Data excerpt →
● ● ●

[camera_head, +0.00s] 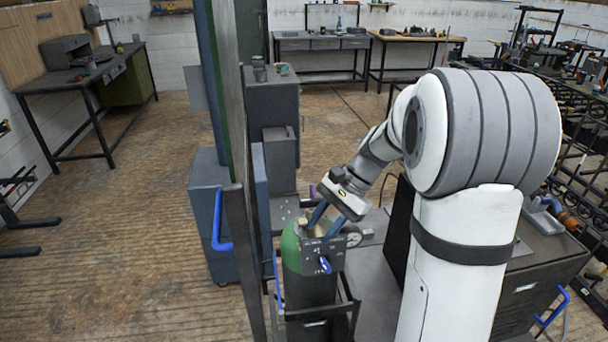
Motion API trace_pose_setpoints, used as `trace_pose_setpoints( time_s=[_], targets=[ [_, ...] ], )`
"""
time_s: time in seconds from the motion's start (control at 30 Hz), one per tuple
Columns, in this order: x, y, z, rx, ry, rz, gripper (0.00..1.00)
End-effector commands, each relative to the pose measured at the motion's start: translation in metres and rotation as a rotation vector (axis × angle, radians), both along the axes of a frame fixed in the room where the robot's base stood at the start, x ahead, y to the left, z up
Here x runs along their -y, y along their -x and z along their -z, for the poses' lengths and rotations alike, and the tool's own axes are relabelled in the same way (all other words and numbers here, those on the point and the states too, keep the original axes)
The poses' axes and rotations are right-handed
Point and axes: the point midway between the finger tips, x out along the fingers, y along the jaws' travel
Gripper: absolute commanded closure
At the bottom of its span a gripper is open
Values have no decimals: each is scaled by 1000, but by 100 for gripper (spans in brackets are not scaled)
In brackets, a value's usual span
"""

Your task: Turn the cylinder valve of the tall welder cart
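The tall welder cart carries an upright gas cylinder (291,246) with a green shoulder and a dark body, left of my arm. A brass-coloured valve part (303,228) shows at its top, partly hidden by my gripper. A round pressure gauge (354,240) sits right of the valve. A grey plate (323,256) with a blue part is in front of the cylinder. My gripper (319,229) points down and left at the cylinder top. Its two blue-grey fingers stand apart with a gap between them. Whether they touch the valve is hidden.
A tall thin panel (233,110) stands close left of the cylinder. Grey cabinets (273,105) stand behind it. A dark cabinet with a blue handle (535,285) is at the right. Workbenches (322,42) line the back wall.

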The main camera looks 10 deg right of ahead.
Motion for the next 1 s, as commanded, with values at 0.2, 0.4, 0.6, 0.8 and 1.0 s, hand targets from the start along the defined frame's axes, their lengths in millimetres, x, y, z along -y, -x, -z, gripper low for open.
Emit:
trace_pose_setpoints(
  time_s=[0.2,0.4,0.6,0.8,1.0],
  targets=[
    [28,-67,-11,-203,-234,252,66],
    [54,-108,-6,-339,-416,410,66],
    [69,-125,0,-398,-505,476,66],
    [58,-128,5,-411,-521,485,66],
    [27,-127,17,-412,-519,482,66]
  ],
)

● ● ●

Problem to solve → Begin with the line that contains "Values have no" and quote each line after it exactly, stopping after the last line of the data.

Response to the exercise →
Values have no decimals: each is scaled by 1000, but by 100 for gripper (spans in brackets are not scaled)
In brackets, a value's usual span
"""

Your task: Turn the cylinder valve of the tall welder cart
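The tall welder cart carries an upright gas cylinder (291,246) with a green shoulder and a dark body, left of my arm. A brass-coloured valve part (303,228) shows at its top, partly hidden by my gripper. A round pressure gauge (354,240) sits right of the valve. A grey plate (323,256) with a blue part is in front of the cylinder. My gripper (319,229) points down and left at the cylinder top. Its two blue-grey fingers stand apart with a gap between them. Whether they touch the valve is hidden.
A tall thin panel (233,110) stands close left of the cylinder. Grey cabinets (273,105) stand behind it. A dark cabinet with a blue handle (535,285) is at the right. Workbenches (322,42) line the back wall.

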The main camera looks 10 deg right of ahead.
Motion for the next 1 s, as commanded, with values at 0.2, 0.4, 0.6, 0.8 and 1.0 s, hand targets from the start along the defined frame's axes, their lengths in millimetres, x, y, z along -y, -x, -z, gripper low for open.
Emit:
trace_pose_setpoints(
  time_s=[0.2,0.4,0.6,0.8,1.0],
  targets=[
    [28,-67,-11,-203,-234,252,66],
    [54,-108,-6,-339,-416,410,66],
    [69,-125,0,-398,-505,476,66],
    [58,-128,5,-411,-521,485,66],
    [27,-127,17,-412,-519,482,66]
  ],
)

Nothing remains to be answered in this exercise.